After a lower opening, Japan's Nikkei 225 index rose 0.4 percent to 8,877.83. Hong Kong's Hang Seng also reversed course, gaining 0.6 percent to 19,592.42. South Korea's Kospi gained 0.5 percent to 1,915.41. Australia's S&P/ASX 200 rose marginally to 4,319.50.
Many investors were also consoled by Federal Reserve Chairman Ben Bernanke's speech Friday in which he suggested that more central bank action was possible to support the U.S. economy.
Investors have been watching to see whether the Fed will buy more bonds to further lower long-term interest rates.
"Although Fed Chairman Bernanke did not categorically state that a third round of quantitative easing or QE3 is on the cards ... the prospects are more likely than not for more Fed balance sheet expansion," analysts at Credit Agricole CIB in Hong Kong said in a market commentary.

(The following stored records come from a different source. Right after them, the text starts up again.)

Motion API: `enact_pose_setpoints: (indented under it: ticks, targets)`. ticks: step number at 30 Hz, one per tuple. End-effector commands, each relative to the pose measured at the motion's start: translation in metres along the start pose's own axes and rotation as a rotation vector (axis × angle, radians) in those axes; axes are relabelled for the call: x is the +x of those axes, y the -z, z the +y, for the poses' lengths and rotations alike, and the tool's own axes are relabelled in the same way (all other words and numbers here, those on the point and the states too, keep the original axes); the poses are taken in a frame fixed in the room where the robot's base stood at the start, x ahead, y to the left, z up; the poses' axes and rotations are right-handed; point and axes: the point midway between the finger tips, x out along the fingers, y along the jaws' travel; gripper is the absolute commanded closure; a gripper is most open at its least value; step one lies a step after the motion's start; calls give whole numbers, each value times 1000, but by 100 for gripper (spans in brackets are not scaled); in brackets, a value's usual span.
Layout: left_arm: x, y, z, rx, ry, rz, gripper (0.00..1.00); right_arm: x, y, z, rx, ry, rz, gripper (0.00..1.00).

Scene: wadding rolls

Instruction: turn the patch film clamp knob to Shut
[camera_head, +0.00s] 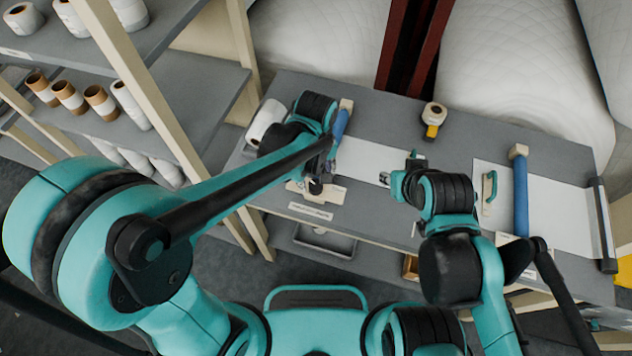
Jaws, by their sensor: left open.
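A beige plate (331,196) with printed markings sits at the front edge of the grey table, left of centre. A small dark round part (315,186), which looks like the knob, is on this plate; its pointer and the words are too small to read. My left gripper (323,172) is open, pointing down just over the plate beside this part. I cannot tell whether it touches the knob. A blue roll (341,123) lies behind it, partly hidden by my wrist. My right gripper (390,180) hangs over the white sheet at mid-table; its jaws are too small to judge.
A second blue roll (521,195) lies on the right over a white sheet (560,222), with a teal-handled tool (489,188) left of it. A tape roll (433,115) stands at the back. A shelf (190,90) with several rolls is on the left. Large white rolls stand behind.

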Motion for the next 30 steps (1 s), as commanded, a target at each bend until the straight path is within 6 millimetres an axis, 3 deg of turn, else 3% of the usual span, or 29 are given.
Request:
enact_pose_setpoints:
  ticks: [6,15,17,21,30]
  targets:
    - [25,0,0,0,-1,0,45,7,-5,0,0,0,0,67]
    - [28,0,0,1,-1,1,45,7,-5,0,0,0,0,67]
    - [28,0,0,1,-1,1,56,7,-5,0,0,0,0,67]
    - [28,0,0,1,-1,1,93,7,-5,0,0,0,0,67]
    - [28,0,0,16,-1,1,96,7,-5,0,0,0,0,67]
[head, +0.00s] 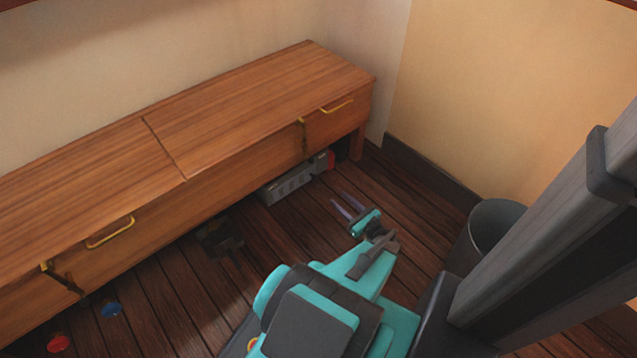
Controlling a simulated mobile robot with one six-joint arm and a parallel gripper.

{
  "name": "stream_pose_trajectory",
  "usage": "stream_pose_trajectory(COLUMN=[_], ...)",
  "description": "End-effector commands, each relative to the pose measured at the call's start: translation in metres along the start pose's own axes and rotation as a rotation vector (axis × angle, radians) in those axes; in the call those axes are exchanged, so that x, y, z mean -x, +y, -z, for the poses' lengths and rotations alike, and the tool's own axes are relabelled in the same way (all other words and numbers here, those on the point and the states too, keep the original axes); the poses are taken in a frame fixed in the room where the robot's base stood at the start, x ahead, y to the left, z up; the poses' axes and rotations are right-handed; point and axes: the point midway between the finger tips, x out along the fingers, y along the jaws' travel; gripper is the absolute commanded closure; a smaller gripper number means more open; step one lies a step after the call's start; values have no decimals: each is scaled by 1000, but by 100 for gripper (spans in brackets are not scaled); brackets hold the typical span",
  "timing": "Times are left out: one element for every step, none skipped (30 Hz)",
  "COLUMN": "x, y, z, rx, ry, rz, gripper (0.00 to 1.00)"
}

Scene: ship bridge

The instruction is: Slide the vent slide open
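I cannot make out a vent slide for certain. A low grey box (288,186) with a slotted-looking front sits on the floor under the right part of the wooden bench. A small red and grey piece (322,161) is at its right end. Whether either belongs to the vent is too small to tell. My gripper (347,205) is low over the floor, in front of and to the right of the grey box, apart from it. Its two thin purple-grey fingers are spread, with nothing between them.
The wooden bench (260,95) with yellow handles runs along the wall. A dark object (220,238) stands on the floor by its front. A blue round piece (110,309) and a red one (58,343) lie at lower left. A grey bin (490,235) stands at right.

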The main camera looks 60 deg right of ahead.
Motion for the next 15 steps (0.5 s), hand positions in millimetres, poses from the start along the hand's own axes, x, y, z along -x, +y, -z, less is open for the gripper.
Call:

Shares in mainland China and Taiwan also rose. The two countries agreed to allow Taiwanese banks to handle China's yuan currency. Under the deal, signed by the two sides Friday, Taiwanese banks can take yuan deposits and convert yuan into the New Taiwan dollar, skipping the current process of first converting the yuan into U.S. dollars.
The Shanghai Composite Index rose 0.6 percent to 2,062.13. The smaller Shenzhen Composite Index jumped 1.7 percent. Taiwan's TAIEX added 0.8 percent.
Chinese property stocks jumped on speculation that the Chinese central bank will make more money available for investment. Shanghai-listed Poly Real Estate Group Co. surged 6.2 percent. Hong Kong-listed China Resources Land added 3.1 percent.
But Japan's Sharp Corp. dropped 3 percent after Kyodo News reported the struggling electronics maker was considering slashing employee bonus payments.
Benchmark crude for October delivery was down 8 cents to $96.39 a barrel in electronic trading on the New York Mercantile Exchange. On Friday, crude rose $1.85 to end at $96.47 per barrel.
In currencies, the euro rose to $1.2578 from $1.2560 late Friday in New York. The dollar fell to 78.28 yen from 78.31 yen.